— DIRECTIONS FOR THIS TASK —
Nothing may be dropped or altered: reproduce all the data.
■ ■ ■ ■ ■
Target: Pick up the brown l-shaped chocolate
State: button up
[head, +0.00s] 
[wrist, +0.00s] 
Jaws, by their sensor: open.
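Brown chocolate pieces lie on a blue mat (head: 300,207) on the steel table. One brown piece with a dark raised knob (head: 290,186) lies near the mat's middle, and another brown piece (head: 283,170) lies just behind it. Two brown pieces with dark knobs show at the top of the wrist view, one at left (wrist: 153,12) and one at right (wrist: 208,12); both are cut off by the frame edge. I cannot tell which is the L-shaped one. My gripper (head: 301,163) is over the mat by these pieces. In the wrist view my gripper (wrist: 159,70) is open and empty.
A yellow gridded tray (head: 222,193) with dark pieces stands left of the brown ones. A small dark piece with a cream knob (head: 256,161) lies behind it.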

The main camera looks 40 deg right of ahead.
■ ■ ■ ■ ■
— TASK RESPONSE —
Target: Pick up the brown l-shaped chocolate
State: button up
[head, +0.00s] 
[wrist, +0.00s] 
Jaws, by their sensor: open.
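Brown chocolate pieces lie on a blue mat (head: 300,207) on the steel table. One brown piece with a dark raised knob (head: 290,186) lies near the mat's middle, and another brown piece (head: 283,170) lies just behind it. Two brown pieces with dark knobs show at the top of the wrist view, one at left (wrist: 153,12) and one at right (wrist: 208,12); both are cut off by the frame edge. I cannot tell which is the L-shaped one. My gripper (head: 301,163) is over the mat by these pieces. In the wrist view my gripper (wrist: 159,70) is open and empty.
A yellow gridded tray (head: 222,193) with dark pieces stands left of the brown ones. A small dark piece with a cream knob (head: 256,161) lies behind it.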

The main camera looks 40 deg right of ahead.

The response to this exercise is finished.